Reducing greenhouse gas emissions is not only something that has to do with our climate and saving future generations. It is evident that it also has to do with energy security and foreign policy. Depending on foreign oil and gas is simply not a solution for the 21st century. Not in the developed world, not in the developing world. We need to find an answer that will spur the development of cleaner energy to rid ourselves of our dependency on foreign energy resources.

India has shown willingness to lead and to be part of the solution. Ambitious national targets on solar energy and energy efficiency have already been announced. India also successfully organised a conference on climate change technologies last month in New Delhi that provided important input to the international negotiations and paved the way for an agreement on technology in Copenhagen.

It is no secret that there are marked differences between developed and developing countries. But it is time to move from controversy to compromise. In the last march towards reaching an agreement in Copenhagen, we all have to appreciate the stride of others; we all must give and take; and we all have to come to Copenhagen with flexible mandates so that we can seal the deal the world needs.

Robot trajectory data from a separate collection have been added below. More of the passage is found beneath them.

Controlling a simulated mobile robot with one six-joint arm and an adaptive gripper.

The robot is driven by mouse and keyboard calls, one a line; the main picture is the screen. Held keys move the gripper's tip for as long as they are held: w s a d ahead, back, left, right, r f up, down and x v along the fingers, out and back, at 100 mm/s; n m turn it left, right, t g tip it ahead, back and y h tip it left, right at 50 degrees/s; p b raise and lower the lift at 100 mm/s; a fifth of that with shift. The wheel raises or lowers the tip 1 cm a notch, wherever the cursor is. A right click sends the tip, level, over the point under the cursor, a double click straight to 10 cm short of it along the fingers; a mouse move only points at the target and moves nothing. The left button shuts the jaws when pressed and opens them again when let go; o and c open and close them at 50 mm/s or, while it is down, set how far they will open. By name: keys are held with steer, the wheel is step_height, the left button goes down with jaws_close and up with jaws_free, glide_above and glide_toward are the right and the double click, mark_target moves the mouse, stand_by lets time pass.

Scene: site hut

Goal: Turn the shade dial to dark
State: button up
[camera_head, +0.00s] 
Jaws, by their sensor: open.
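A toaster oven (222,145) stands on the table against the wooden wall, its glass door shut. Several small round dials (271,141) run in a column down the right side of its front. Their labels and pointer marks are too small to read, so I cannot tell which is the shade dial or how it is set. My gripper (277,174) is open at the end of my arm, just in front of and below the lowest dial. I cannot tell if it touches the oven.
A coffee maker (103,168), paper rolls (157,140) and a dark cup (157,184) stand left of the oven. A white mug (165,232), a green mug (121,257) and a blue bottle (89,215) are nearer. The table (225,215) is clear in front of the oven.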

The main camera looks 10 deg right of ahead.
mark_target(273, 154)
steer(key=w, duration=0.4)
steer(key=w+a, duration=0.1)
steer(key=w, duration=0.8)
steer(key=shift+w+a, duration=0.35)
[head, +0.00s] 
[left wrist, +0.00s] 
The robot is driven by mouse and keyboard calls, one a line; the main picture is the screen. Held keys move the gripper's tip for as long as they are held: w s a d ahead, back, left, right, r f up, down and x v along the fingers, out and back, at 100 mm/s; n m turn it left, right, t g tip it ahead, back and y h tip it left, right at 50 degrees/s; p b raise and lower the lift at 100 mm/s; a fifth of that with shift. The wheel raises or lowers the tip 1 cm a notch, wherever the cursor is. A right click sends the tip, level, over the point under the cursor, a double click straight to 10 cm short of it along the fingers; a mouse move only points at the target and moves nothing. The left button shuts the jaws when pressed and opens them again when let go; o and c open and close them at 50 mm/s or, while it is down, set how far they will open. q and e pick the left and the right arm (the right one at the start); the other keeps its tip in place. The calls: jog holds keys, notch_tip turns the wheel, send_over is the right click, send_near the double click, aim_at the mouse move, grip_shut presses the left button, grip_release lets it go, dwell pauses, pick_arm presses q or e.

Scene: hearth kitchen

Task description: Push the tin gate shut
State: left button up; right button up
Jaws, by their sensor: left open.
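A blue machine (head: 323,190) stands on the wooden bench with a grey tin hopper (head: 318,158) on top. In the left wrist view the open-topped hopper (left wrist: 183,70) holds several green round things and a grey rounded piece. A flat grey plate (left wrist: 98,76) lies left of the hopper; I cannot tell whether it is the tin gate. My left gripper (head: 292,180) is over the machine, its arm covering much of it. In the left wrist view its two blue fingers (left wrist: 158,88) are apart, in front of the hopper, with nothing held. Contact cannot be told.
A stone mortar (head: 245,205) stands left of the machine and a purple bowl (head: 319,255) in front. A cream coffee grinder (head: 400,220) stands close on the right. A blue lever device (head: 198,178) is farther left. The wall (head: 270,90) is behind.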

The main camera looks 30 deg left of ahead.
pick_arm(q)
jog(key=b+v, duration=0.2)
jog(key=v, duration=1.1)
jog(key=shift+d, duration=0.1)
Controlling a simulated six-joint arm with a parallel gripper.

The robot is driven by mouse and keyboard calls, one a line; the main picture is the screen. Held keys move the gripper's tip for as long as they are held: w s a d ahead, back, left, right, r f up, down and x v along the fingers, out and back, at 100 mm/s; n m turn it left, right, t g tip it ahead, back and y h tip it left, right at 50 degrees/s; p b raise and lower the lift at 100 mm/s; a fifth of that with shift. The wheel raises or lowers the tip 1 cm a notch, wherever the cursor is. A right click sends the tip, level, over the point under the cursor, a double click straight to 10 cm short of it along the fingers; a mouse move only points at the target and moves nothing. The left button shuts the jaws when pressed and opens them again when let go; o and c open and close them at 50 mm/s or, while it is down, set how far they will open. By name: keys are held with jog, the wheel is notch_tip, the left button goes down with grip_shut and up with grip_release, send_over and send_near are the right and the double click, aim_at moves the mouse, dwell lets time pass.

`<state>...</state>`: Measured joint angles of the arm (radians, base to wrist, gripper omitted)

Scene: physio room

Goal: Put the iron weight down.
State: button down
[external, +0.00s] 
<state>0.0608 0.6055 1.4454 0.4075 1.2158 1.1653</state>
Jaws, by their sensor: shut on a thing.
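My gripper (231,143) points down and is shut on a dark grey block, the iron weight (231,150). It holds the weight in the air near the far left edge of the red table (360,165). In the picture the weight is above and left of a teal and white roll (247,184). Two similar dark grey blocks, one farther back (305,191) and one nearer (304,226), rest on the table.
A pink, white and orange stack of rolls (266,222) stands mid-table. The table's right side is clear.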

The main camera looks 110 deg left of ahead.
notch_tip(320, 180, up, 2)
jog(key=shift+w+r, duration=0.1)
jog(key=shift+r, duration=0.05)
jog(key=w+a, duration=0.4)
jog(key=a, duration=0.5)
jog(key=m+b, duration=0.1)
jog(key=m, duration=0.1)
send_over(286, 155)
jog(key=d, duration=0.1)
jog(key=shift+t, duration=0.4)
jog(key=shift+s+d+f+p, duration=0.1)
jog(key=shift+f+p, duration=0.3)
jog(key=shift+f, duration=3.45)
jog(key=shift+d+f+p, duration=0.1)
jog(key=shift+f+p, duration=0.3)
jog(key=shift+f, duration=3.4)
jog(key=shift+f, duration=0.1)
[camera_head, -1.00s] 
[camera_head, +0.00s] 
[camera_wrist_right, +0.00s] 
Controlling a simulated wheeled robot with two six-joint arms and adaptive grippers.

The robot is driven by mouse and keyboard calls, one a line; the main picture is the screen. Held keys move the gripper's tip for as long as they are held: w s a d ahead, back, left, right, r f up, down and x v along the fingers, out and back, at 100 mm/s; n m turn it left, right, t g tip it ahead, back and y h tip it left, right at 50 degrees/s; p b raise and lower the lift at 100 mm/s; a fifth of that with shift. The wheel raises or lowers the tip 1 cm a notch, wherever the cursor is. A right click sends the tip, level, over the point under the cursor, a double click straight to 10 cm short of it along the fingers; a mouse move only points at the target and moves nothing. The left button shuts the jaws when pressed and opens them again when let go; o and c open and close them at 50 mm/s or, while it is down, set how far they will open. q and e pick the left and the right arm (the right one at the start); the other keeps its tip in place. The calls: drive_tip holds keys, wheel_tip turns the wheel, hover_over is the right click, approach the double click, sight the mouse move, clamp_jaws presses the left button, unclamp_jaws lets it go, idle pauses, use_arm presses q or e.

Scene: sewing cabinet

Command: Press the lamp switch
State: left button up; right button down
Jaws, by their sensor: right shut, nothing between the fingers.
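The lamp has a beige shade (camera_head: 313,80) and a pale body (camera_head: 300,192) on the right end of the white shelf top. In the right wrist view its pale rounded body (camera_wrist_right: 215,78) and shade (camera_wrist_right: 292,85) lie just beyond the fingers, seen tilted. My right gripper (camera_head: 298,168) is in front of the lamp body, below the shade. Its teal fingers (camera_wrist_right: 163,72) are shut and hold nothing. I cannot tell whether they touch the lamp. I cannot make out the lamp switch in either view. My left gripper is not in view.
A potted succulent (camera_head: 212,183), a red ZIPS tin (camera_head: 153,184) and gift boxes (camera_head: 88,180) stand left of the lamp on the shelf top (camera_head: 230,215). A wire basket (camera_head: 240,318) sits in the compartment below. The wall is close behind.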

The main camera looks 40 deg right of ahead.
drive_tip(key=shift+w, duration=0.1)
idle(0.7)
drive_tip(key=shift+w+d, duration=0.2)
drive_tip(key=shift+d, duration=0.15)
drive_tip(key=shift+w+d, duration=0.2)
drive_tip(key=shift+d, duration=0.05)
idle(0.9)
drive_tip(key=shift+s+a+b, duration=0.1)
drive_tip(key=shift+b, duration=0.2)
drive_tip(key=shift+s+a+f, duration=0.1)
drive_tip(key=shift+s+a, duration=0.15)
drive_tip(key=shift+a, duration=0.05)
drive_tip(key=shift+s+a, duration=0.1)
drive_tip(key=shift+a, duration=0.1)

Not every aspect of the challenge of climate change will be overcome once and for all in Copenhagen. But if everything works out, the conference could go down in history as the moment where the leaders of the world united and took a significant step towards stopping dangerous and destructive climatic changes enabling growth and prosperity for all. What we, in effect, have is a golden, green opportunity, which we shouldn’t allow to turn to dust.

Connie Hedegaard is the Minister for Climate and Energy, Denmark

The views expressed by the author are personal.